# Recorded information
————————
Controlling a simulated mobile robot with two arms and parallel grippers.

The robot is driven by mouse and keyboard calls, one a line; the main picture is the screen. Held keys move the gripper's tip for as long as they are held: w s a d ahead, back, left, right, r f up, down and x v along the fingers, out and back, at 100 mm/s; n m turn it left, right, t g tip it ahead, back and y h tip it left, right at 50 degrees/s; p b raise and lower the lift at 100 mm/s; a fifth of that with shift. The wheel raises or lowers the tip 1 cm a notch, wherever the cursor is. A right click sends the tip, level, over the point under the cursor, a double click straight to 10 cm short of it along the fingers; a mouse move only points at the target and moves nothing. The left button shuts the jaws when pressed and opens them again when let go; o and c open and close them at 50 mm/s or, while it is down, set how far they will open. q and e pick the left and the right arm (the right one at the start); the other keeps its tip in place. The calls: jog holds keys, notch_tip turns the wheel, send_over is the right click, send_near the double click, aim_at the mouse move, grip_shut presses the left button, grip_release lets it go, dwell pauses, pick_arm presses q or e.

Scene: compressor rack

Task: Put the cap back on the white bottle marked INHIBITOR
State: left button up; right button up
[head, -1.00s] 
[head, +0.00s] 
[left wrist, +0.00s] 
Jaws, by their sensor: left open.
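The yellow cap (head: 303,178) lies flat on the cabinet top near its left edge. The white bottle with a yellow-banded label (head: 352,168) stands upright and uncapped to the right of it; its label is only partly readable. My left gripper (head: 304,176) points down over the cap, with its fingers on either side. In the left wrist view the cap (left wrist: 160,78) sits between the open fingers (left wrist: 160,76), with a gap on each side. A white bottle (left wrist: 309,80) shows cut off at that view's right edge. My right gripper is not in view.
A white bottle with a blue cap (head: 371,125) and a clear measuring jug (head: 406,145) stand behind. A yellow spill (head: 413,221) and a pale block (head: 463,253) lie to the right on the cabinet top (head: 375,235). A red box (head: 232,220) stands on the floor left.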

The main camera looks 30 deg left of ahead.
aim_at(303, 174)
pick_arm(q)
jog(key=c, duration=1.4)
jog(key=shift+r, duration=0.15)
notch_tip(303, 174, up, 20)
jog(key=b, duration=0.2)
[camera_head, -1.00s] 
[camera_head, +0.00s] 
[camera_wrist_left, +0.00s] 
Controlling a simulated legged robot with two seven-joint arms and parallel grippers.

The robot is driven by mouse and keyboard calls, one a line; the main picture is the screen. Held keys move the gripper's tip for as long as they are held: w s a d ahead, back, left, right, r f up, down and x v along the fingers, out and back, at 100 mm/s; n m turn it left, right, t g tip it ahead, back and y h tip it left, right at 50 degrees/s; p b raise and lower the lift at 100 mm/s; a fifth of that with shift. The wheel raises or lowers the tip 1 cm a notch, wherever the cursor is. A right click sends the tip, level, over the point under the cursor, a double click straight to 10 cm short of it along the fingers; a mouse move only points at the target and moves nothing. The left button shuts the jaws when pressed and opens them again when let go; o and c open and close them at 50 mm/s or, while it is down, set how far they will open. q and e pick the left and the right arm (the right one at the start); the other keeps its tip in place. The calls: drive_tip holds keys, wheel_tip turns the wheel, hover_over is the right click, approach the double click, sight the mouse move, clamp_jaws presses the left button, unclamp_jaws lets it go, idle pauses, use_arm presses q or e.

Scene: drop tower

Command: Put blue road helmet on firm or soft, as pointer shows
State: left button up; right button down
————————
# The task
Set down each entry again, unchanged.

# Solution below
Controlling a simulated mobile robot with two arms and parallel grippers.

The robot is driven by mouse and keyboard calls, one a line; the main picture is the screen. Held keys move the gripper's tip for as long as they are held: w s a d ahead, back, left, right, r f up, down and x v along the fingers, out and back, at 100 mm/s; n m turn it left, right, t g tip it ahead, back and y h tip it left, right at 50 degrees/s; p b raise and lower the lift at 100 mm/s; a fifth of that with shift. The wheel raises or lowers the tip 1 cm a notch, wherever the cursor is. A right click sends the tip, level, over the point under the cursor, a double click straight to 10 cm short of it along the fingers; a mouse move only points at the target and moves nothing. The left button shuts the jaws when pressed and opens them again when let go; o and c open and close them at 50 mm/s or, while it is down, set how far they will open. q and e pick the left and the right arm (the right one at the start); the other keeps its tip in place. The calls: jog holds keys, notch_tip turns the wheel, send_over is the right click, send_near the double click, aim_at the mouse move, grip_shut presses the left button, grip_release lets it go, dwell pauses, pick_arm presses q or e.

Scene: compressor rack

Task: Put the cap back on the white bottle marked INHIBITOR
State: left button up; right button up
[head, -1.00s] 
[head, +0.00s] 
[left wrist, +0.00s] 
Jaws, by their sensor: left open.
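The yellow cap (head: 303,178) lies flat on the cabinet top near its left edge. The white bottle with a yellow-banded label (head: 352,168) stands upright and uncapped to the right of it; its label is only partly readable. My left gripper (head: 304,176) points down over the cap, with its fingers on either side. In the left wrist view the cap (left wrist: 160,78) sits between the open fingers (left wrist: 160,76), with a gap on each side. A white bottle (left wrist: 309,80) shows cut off at that view's right edge. My right gripper is not in view.
A white bottle with a blue cap (head: 371,125) and a clear measuring jug (head: 406,145) stand behind. A yellow spill (head: 413,221) and a pale block (head: 463,253) lie to the right on the cabinet top (head: 375,235). A red box (head: 232,220) stands on the floor left.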

The main camera looks 30 deg left of ahead.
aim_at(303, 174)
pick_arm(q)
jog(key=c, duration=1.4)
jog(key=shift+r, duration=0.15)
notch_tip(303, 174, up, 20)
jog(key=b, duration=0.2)
[camera_head, -1.00s] 
[camera_head, +0.00s] 
[camera_wrist_left, +0.00s] 
Controlling a simulated legged robot with two seven-joint arms and parallel grippers.

The robot is driven by mouse and keyboard calls, one a line; the main picture is the screen. Held keys move the gripper's tip for as long as they are held: w s a d ahead, back, left, right, r f up, down and x v along the fingers, out and back, at 100 mm/s; n m turn it left, right, t g tip it ahead, back and y h tip it left, right at 50 degrees/s; p b raise and lower the lift at 100 mm/s; a fifth of that with shift. The wheel raises or lowers the tip 1 cm a notch, wherever the cursor is. A right click sends the tip, level, over the point under the cursor, a double click straight to 10 cm short of it along the fingers; a mouse move only points at the target and moves nothing. The left button shuts the jaws when pressed and opens them again when let go; o and c open and close them at 50 mm/s or, while it is down, set how far they will open. q and e pick the left and the right arm (the right one at the start); the other keeps its tip in place. The calls: drive_tip holds keys, wheel_tip turns the wheel, hover_over is the right click, approach the double click, sight the mouse move, clamp_jaws presses the left button, unclamp_jaws lets it go, idle pauses, use_arm presses q or e.

Scene: drop tower

Command: Put blue road helmet on firm or soft, as pointer shows
State: left button up; right button down

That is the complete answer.